Day 38
Miles: 21
From Tehachapi Willow Springs Road to 3.5 miles before golden oaks spring
Six am comes way too early. I should have gone to bed earlier last night – some rest day – chores and staying up late. J and I have to hustle to get out the door by 6:30, when we meet the trail angel who has offered us a ride.
We’re not really ready, in fact. J is up front talking to Dave, and I’m in the backseat with a huge bag of food we were supposed to eat for breakfast. There’s a bit of a mix up about where to get dropped off, which is a relief. I need a few extra minutes. I’ve got a quart of orange juice to slam, three Hawaiian rolls, three bananas, and a pound of grapes. J asks Dave about Tehachapi – “I moved here recently from the coast,” he tells us. “I haven’t been here that long. I just heard about all the thru-hikers recently – in fact, you guys are my first hikers.”
Well how about that – a trail angel gets his wings.
Once we’ve been dropped off, finished our breakfast, and stopped fiddling with stuff, it’s 7:30. (I feel a bit sick from pounding orange juice.) Not bad for coming out of town, or even a regular day, if you’re us. Too bad it’s shaping up to be a long one – we’ll pass a water cache in eight miles, but after that it’s another 17 to a water source. We’ll either be dry camping after a long hot day, or walking 25 miles on a long hot day.
Those first eight miles are a real drag, both body, spirit, and the landscape. It’s almost entirely easements through a windfarm – nothing but gates, barbed wire, and no trespassing signs. It takes us to highway 138, where we are just as far from Tehachapi as when we started this morning. It’s noon and boiling hot. The water caches by the highway are a relief to see, but it’s too bad there’s no shade for them. “It’s the Tehachapi hot springs,” I joke, filling up a water bottle.
“Well, here we go,” says J. “About to go walking through the hottest part of the trail during the hottest part of the day again.”

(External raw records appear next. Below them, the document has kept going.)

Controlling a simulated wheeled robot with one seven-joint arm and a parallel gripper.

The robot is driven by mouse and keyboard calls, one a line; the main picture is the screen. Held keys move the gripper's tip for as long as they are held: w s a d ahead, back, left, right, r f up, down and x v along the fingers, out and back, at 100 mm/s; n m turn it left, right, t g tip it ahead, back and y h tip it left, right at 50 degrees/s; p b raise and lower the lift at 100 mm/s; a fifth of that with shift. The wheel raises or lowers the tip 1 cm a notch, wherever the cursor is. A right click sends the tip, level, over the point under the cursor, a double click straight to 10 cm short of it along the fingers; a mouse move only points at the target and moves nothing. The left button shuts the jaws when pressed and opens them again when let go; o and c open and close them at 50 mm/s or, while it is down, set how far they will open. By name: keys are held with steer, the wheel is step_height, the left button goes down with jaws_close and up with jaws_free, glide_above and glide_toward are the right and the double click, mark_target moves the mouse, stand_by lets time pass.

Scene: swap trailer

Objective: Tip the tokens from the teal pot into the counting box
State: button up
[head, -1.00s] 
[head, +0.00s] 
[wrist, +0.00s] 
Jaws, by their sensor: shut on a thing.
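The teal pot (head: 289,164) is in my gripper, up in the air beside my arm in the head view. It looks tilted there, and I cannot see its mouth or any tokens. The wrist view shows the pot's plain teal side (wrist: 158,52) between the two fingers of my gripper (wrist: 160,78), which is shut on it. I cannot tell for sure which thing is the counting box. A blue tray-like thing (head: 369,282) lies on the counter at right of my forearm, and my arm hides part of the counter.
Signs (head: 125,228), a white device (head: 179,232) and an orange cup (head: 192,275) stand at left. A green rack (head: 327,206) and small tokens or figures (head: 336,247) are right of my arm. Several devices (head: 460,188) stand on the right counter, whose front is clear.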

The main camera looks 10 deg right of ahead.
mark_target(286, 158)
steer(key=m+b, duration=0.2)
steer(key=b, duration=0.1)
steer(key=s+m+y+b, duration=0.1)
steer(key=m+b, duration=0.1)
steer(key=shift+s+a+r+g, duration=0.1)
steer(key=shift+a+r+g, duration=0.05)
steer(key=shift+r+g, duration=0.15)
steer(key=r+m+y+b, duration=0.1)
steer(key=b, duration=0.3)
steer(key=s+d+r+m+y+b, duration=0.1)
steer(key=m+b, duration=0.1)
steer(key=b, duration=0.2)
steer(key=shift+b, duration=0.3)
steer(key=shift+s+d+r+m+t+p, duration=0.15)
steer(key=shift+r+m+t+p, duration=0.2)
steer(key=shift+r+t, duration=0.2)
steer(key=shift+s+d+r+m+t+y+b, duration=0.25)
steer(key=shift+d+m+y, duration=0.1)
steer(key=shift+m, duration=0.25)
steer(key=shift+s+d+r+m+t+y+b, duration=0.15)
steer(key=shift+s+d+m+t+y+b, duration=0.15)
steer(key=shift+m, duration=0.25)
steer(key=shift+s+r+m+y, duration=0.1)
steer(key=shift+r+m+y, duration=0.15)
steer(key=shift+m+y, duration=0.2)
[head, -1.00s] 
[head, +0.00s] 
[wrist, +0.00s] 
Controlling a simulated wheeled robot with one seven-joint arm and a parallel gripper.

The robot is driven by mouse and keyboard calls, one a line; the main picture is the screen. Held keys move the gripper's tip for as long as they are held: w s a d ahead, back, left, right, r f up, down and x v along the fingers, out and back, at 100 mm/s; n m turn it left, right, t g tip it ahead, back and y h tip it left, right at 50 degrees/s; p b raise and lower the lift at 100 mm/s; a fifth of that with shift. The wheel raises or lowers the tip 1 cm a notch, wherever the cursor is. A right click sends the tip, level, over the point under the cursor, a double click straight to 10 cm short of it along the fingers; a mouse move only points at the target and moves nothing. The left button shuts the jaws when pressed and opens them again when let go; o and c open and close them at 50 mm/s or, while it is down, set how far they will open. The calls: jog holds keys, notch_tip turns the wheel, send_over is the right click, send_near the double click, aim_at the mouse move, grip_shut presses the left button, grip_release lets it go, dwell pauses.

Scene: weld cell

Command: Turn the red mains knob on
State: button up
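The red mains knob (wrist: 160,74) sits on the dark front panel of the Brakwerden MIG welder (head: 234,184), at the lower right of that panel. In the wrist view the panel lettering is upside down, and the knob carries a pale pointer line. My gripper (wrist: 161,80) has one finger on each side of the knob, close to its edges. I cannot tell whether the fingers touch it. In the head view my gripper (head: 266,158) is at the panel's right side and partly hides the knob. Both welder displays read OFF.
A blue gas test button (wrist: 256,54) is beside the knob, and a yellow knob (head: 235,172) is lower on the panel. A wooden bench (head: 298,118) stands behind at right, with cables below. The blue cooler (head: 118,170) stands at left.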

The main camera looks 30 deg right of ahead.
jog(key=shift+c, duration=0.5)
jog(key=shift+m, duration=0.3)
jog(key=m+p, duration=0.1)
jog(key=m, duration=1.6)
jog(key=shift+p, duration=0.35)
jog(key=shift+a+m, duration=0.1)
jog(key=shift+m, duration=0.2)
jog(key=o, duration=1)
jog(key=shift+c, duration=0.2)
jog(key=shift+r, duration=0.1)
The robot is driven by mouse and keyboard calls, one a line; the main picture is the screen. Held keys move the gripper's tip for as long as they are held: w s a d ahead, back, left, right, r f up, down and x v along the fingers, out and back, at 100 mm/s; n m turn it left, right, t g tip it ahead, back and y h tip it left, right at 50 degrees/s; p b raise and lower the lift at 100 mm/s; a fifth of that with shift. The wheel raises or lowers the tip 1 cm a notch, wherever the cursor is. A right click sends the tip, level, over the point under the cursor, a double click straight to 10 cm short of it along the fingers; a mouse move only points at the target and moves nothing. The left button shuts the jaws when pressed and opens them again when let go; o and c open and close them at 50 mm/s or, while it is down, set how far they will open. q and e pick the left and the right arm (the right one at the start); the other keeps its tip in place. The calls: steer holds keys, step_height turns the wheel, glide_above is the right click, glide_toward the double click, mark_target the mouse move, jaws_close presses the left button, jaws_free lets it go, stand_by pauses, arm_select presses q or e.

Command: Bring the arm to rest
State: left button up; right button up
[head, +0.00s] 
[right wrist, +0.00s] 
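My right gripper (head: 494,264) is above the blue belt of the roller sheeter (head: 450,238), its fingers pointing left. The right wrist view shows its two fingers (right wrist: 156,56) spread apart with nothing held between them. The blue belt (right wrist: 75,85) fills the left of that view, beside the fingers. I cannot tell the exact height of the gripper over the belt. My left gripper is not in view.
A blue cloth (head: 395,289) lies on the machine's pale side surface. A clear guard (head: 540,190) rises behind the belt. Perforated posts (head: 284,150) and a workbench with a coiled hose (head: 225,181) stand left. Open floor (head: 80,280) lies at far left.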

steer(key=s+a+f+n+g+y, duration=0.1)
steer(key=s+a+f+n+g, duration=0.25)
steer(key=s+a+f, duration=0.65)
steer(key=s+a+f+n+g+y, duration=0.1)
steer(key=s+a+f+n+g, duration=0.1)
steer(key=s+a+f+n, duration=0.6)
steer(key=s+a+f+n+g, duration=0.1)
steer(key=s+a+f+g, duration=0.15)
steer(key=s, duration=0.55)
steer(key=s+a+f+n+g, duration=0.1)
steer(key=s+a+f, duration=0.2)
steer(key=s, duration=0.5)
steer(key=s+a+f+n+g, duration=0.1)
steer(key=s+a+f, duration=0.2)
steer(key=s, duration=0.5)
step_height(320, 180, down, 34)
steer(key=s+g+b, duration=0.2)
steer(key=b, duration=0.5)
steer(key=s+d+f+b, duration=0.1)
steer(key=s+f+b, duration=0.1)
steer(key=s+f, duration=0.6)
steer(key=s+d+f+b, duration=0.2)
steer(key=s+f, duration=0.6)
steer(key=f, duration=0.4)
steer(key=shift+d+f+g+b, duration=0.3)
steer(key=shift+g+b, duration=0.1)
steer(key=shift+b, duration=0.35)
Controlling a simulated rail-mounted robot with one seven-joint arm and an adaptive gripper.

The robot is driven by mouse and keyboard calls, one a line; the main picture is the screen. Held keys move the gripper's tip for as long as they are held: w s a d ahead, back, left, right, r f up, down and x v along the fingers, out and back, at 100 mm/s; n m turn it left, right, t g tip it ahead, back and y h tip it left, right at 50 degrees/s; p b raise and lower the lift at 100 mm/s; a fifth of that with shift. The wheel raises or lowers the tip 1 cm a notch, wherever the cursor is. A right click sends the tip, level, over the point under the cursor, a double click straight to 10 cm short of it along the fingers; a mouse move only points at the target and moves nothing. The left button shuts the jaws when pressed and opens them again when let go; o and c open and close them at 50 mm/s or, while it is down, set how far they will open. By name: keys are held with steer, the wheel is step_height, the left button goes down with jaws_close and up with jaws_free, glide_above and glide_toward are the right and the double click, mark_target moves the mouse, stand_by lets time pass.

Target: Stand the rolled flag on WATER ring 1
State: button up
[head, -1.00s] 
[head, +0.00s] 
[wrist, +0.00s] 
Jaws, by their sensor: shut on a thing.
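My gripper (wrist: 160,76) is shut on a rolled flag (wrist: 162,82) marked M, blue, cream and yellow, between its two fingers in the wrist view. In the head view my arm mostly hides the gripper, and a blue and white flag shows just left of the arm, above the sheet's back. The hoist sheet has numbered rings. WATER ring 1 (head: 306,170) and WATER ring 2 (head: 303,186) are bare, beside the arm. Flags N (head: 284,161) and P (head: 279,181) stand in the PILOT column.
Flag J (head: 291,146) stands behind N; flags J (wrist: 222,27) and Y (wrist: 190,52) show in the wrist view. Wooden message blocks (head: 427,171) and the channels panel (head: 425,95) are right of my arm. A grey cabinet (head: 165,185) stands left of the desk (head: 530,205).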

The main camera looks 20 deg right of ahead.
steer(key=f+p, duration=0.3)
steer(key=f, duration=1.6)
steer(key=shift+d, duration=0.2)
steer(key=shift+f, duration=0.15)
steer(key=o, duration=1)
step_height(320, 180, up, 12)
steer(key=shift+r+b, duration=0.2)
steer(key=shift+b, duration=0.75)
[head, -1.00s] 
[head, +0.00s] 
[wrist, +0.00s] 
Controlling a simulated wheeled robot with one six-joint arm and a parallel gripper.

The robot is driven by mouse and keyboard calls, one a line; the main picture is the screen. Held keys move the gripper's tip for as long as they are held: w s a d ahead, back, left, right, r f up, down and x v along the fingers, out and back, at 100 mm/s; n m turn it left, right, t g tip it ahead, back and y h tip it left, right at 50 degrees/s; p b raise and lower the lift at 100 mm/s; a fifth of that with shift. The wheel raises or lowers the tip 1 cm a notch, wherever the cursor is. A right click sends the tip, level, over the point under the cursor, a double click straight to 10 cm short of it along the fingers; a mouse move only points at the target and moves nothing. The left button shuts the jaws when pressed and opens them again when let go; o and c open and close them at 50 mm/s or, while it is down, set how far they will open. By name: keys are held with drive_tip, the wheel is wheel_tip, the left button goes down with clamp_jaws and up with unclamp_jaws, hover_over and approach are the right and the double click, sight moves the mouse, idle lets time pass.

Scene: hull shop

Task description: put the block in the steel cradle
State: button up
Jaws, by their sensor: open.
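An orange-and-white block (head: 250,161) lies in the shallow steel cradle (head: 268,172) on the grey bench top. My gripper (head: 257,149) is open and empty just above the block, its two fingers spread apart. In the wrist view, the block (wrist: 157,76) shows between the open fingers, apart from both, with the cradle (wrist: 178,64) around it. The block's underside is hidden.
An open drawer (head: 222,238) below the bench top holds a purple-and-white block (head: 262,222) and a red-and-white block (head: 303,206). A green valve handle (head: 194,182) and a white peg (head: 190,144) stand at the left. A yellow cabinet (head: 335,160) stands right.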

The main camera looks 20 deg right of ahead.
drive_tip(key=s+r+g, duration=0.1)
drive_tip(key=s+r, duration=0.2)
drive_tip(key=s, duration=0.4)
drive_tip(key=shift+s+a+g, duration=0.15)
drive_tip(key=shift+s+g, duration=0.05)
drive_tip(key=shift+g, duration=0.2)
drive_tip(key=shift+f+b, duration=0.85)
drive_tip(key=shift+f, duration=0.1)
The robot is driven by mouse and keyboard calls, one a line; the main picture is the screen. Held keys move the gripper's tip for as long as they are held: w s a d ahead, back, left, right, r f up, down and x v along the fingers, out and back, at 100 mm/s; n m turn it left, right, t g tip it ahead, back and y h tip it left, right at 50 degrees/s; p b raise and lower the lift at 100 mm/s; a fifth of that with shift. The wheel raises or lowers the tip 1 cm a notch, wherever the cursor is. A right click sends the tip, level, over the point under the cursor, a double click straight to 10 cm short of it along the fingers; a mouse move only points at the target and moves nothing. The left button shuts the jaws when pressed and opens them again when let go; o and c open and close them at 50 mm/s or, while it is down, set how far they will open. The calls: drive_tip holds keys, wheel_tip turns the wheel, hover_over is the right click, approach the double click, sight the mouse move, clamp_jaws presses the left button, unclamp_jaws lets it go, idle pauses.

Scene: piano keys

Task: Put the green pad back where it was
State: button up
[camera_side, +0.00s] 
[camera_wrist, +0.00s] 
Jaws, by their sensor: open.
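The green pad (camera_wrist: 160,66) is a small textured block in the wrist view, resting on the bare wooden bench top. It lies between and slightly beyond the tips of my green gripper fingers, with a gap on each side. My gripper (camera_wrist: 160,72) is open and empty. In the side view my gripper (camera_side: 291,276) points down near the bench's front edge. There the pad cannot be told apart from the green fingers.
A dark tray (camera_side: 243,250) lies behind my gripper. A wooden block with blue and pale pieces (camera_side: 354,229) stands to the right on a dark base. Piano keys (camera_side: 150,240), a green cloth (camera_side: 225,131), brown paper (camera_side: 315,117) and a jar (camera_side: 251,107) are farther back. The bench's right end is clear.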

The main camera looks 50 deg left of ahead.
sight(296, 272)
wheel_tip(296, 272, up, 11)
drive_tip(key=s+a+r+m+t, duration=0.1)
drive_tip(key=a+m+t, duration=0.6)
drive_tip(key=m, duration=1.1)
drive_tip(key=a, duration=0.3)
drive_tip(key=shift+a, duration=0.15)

“It’s our specialty,” I reply.
“Sure is.” We fist bump each other and start walking.
All the PCT talk about the desert, the long stretches with no water, the heat – they’re finally all making sense. I understand now why hikers talk about the first 700 miles like it’s a wasteland. It’s because the very last section melted their brains into a quivering gob incapable of remembering cold misty mornings, cool forest rambles, crisp mountain peaks. All they remember are this nasty highway stretch and no shade no shade no water.
There’s a highway overpass over a little drainage next to us. The shade is irresistible. “Let’s go sit down,” I press J. He agrees, so we slide through the barbed wire fence and put down our packs. I lay down in the dirt and pass out next to some old beer cans and a broken chair.
Two and a half hours later I wake up. J is half asleep next to me. “Wow,” I mumble. “What a great nap.”
“Yeah, you didn’t even wake up for the train.”
“Train?” I look to my right at the tracks, fifty feet from us. Could’ve been fifty miles for all I knew of it.
It’s still blastingly hot, but we need to go. We get out our sunbrellas and trudge uphill. “It must be a hundred degrees right now,” I think. We trudge. Every hour or so we throw down our packs in some meager shade and try to cool off. I have cell reception so I check the weather. 100 degrees.
At the end of our long climb we crest into a high plateau, and suddenly the trail is easy and we’re in the pines. Oh man. Shade. There’s a rustling in the bushes – “is that a deer or a cow?” I ask. The glimpse of fur I saw was too ruddy for a deer. Then it rustles again, then a bear comes crashing through the bushes, careens across the trail, then back into the bushes again. It’s the cutest bear I’ve ever seen, brown and fuzzy and round.
“Wow! Wow!” I exclaim. “A bear! Exactly how I like to see them too!”
“What, running away from you?” asks J.
“You betcha.”
The area here is lovely, with big, nice looking campsites nestled underneath trees – but no water. We keep going.
The long uphill in the heat has wiped out both of us. We’re thirsty, but saving our water for when we’re really thirsty. It’s a terrible feeling – the whole world seems like it’s against you. Thru-hiking isn’t fun anymore, this is real business, this is work, this is danger.
We walk through a fabulous sunset and then on. There’s a half moon, which is enough to see by, once we’ve stumbled through the hazy, shadowless, twilight. We’ve left the trees and we’re back in windmills. Freaking windmills.
Three and a half miles to water, but we can’t do it. We cowboy camp by some windmills. We’re too thirsty to eat dinner, so we don’t. Only one liter for the morning, for the two of us, and I could drink that thing in a second right now. We’re covered with ants all of a sudden, so we have to set up all over again, before going to sleep to the whooshing of windmills. Gonna be one of those nights.
An easement for the trail. Gotta keep those thru-hikers penned in.